— START —

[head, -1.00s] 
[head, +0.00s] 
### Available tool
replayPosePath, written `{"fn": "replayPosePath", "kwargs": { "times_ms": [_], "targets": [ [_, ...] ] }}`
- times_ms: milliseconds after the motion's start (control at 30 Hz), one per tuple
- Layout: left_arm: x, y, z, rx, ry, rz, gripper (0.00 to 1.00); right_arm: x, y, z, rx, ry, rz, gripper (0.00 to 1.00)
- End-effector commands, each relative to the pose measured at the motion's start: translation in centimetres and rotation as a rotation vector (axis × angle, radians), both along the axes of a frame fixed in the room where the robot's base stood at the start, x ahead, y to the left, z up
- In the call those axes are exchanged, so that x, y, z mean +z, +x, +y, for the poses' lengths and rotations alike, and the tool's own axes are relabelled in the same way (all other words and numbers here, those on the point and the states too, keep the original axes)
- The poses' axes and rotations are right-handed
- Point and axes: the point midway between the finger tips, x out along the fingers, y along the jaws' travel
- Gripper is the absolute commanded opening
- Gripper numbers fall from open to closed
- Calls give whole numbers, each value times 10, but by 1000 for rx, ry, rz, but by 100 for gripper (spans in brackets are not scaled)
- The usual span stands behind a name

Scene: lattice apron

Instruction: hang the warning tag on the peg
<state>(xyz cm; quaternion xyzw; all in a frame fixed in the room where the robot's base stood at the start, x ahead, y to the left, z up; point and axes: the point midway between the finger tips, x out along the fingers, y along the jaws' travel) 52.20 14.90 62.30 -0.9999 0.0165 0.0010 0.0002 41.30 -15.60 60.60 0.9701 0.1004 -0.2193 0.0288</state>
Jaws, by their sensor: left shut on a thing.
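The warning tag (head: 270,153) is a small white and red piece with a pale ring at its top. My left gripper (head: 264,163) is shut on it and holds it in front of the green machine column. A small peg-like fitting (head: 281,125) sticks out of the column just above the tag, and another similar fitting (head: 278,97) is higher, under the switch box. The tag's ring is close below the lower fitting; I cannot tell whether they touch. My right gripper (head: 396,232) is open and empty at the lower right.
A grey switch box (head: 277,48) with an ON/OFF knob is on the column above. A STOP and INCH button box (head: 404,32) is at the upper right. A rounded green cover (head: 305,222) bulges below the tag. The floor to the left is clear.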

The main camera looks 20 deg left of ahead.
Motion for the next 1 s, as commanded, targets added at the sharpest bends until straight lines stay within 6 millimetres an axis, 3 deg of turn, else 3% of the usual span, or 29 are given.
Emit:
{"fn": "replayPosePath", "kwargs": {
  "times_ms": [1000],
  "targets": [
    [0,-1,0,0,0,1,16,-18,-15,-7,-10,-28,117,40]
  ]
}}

— END —

• _Requirement_:
Repeat, exactly as they stand above, the lines from the line with "Jaws, by their sensor: left shut on a thing." to the line with "The main camera looks 20 deg left of ahead.", both lines included.

• _Output for this exercise_:
Jaws, by their sensor: left shut on a thing.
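The warning tag (head: 270,153) is a small white and red piece with a pale ring at its top. My left gripper (head: 264,163) is shut on it and holds it in front of the green machine column. A small peg-like fitting (head: 281,125) sticks out of the column just above the tag, and another similar fitting (head: 278,97) is higher, under the switch box. The tag's ring is close below the lower fitting; I cannot tell whether they touch. My right gripper (head: 396,232) is open and empty at the lower right.
A grey switch box (head: 277,48) with an ON/OFF knob is on the column above. A STOP and INCH button box (head: 404,32) is at the upper right. A rounded green cover (head: 305,222) bulges below the tag. The floor to the left is clear.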

The main camera looks 20 deg left of ahead.

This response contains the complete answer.